Merz has also frequently criticized Scholz for his indecision and supported the delivery of long-range Taurus missiles to Ukraine. Recently, Friedrich Merz made a bold statement, declaring that if elected Chancellor, he would issue an ultimatum to Putin to cease hostilities in Ukraine. If this demand is unmet within 24 hours, he promises to supply Kyiv with Taurus cruise missiles and permit their use deep inside Russian territory.

And what about Scholz’s party? The Social Democrats recently called on the incumbent Chancellor not to run for party leadership again and to make way for his colleague Pistorius. Boris Pistorius, the current German Defense Minister, is one of the most popular politicians not only within the SPD but across the country. He is proactive and genuinely supportive of Ukraine. He has a clear-eyed view of Russia’s threat to Europe and has set a goal of preparing Germany’s military for war by 2029.

If Pistorius becomes Chancellor, it could open new avenues for military cooperation between Ukraine and Germany, along with new aid initiatives that had previously been blocked by Scholz’s office.

Thus, despite the temporary crisis in Germany, there are strong hopes that the post-election landscape will feature more proactive and resolutely pro-Ukrainian politicians.

At the same time, these scenarios come with risks, primarily the increased presence of marginal yet vocal friends of Putin in German politics.

Germany’s Friends of Putin

This year’s elections carry a distinctive challenge. Germany’s democratic politicians will have to contend with both far-right neo-Nazi parties and left-wing populists. Under normal circumstances, they would have had a year to prepare, but the coalition's collapse has accelerated this timeline.

In September, German politicians faced a shock with the results of elections in two eastern states, Saxony and Thuringia. For the first time in post-war German history, the far-right extremist AfD won local elections, securing over a third of the votes. The newly formed Leftist party, Sarah Wagenknecht’s Bloc, came in third, despite being established just six months prior.

Both the far-right and the left share a pro-Russian stance. Both demand an end to military and financial support for Ukraine and have openly echoed Russian propaganda narratives.

This poses a serious threat, as these politicians could gain significant influence in parliament. While no democratic party would ever form a coalition with extremist groups like the fascist AfD, the growing presence of extremists and their impact on the political agenda is a glaring red flag for all of Germany’s political landscape.

In Ukraine, we cannot ignore this trend or the clear threat of rising anti-Ukrainian sentiment within German society, which directly benefits our adversary, the Russian Federation.

The Leftist Front

What unites Germany’s neo-Nazi “right” and populist “left” is their affection for Russia. Both the Wagenknecht Bloc and the AfD propagate pro-Putin rhetoric and have become megaphones for Russian propaganda since the onset of the full-scale invasion. Unsurprisingly, Russian media outlets constantly amplify their voices.

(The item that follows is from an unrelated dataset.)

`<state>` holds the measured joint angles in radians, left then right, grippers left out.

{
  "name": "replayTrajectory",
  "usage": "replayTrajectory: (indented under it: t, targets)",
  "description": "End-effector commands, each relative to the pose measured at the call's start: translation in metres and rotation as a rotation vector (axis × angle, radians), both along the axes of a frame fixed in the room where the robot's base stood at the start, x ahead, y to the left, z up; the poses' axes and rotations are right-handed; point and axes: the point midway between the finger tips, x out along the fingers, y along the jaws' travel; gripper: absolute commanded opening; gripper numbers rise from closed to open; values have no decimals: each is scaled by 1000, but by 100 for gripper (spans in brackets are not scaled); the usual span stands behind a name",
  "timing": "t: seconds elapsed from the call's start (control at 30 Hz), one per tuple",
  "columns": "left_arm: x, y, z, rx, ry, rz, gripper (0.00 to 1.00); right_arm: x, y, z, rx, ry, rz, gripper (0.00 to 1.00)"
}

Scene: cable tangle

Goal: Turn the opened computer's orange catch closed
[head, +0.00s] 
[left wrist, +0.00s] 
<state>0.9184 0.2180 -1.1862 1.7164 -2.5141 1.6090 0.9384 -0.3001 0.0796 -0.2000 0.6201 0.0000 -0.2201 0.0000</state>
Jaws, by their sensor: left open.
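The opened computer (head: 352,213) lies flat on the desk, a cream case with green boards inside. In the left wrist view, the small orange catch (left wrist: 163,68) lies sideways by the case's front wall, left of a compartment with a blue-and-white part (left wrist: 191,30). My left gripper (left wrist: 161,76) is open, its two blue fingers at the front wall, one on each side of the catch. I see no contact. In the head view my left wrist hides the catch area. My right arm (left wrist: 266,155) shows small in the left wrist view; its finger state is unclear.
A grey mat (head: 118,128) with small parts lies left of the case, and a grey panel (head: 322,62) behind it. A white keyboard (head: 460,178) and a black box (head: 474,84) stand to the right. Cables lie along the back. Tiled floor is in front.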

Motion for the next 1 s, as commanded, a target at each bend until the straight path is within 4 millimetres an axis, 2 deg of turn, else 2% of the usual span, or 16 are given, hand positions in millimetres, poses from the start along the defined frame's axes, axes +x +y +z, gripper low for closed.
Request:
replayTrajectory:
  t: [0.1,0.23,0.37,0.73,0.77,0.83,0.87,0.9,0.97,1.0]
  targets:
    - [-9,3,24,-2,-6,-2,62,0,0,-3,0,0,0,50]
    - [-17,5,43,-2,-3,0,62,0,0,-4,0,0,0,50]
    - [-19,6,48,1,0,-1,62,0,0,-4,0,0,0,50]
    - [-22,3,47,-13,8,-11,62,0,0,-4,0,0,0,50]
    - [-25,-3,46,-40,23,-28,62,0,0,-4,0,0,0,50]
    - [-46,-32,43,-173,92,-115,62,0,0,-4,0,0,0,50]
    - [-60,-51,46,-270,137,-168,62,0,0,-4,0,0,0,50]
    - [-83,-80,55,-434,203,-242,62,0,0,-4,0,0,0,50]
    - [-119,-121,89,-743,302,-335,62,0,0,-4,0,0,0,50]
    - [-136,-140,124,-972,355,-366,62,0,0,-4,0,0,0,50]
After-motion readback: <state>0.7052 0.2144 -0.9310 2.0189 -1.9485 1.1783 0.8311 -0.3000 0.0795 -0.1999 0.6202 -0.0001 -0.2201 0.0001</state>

These parties attempt to frame Russia’s interests as Germany’s interests. During the 2024 local elections, the far-right AfD even promised a referendum on Germany’s withdrawal from the EU if they won. It’s hard to see how this aligns with Germany’s national interest or benefits ordinary Germans. The AfD’s leader in Thuringia, Björn Höcke, further demonstrated his loyalty to Russia by arriving at a polling station in a Russian-made "Niva" car, showcasing his preference for Russian automobiles.

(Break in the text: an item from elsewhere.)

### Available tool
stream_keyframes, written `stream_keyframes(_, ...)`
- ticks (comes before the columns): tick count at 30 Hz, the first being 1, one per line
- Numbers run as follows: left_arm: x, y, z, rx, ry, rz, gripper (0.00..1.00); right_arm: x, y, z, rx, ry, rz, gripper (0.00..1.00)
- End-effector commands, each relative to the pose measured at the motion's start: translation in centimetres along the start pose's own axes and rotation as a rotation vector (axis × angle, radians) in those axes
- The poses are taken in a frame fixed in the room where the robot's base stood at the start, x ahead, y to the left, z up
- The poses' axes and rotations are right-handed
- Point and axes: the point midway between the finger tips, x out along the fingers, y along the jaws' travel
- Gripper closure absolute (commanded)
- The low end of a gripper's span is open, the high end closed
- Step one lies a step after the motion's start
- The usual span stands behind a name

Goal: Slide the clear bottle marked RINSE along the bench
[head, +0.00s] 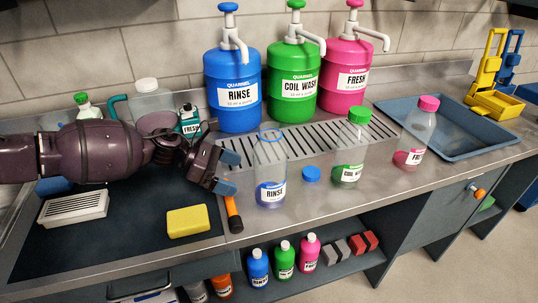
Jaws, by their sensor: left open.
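The clear bottle marked RINSE (270,165) stands upright and uncapped on the metal bench, with a little blue liquid at its bottom. A loose blue cap (311,174) lies on the bench to its right. My left gripper (231,173) is open and empty just left of the bottle, its fingers pointing toward it. A gap shows between the fingertips and the bottle in this view. My right gripper is not in view.
Clear bottles marked COIL WASH (349,156) and FRESH (414,136) stand farther right. Large pump jugs stand behind a slotted drain (310,143). An orange-handled tool (234,213) and a yellow sponge (188,221) lie near the front left. A blue tray (440,147) is at right.

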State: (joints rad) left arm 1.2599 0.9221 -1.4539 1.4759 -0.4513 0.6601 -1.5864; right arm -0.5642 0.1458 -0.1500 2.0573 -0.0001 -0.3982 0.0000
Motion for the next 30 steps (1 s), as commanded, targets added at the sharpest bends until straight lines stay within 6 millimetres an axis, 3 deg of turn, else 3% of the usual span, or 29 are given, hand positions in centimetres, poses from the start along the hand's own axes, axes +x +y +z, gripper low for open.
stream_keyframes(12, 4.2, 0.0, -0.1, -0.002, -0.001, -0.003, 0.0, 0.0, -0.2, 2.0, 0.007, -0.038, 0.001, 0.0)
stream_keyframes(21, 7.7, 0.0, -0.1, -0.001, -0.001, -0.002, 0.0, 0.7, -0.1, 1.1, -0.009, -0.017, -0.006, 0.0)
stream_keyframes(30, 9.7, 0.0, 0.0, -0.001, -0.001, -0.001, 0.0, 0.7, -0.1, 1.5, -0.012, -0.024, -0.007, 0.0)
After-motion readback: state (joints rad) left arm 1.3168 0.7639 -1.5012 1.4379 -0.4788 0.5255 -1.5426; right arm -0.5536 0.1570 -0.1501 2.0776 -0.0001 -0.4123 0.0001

Still, the AfD remains too controversial for any party to consider coalition-building. Russia’s new rising star in German politics is Sarah Wagenknecht’s Bloc. A seasoned politician, Wagenknecht built her career in the post-communist Left Party before launching her own political force in 2024. Her party has already achieved notable success in local elections and established a presence in several regions.

Wagenknecht has long been a defender of Russia’s interests in Germany. In 2017, she called for NATO’s dissolution and a new security agreement tying Germany and Russia together—a proposal that, in hindsight, appears alarmingly naïve given Russia’s aggression in Europe.

Wagenknecht opposed anti-Russian sanctions, urged peace talks directly with Putin, and recently proposed cutting all military aid for Ukraine from the federal budget for 2025. She now warns NATO countries of nuclear war should they continue supporting Ukraine and suggests her “peace plans,” which primarily revolve around “compromise” and territorial concessions by Kyiv.

To prevent pro-Russian forces from gaining dominance in the German parliament, decisive action by democratic forces is needed now.

***

Influencing Europe through elections is a long-standing Russian strategy that has been in play for decades. Russia already has a success story within the EU—the governments of Hungary and Slovakia.

However, it’s important to recognize that Russia’s primary target is to strengthen its influence in major EU countries like France and Germany. In France, Marine Le Pen’s bloc failed to gain an upper hand in parliamentary elections, largely due to the unity of democratic forces and strategic candidate placements across constituencies.

Germany’s democratic forces must take note of this experience as they prepare for upcoming elections. Internal competition within the democratic camp must not allow parties that aim to dismantle Germany and Europe from within to gain seats in the Bundestag.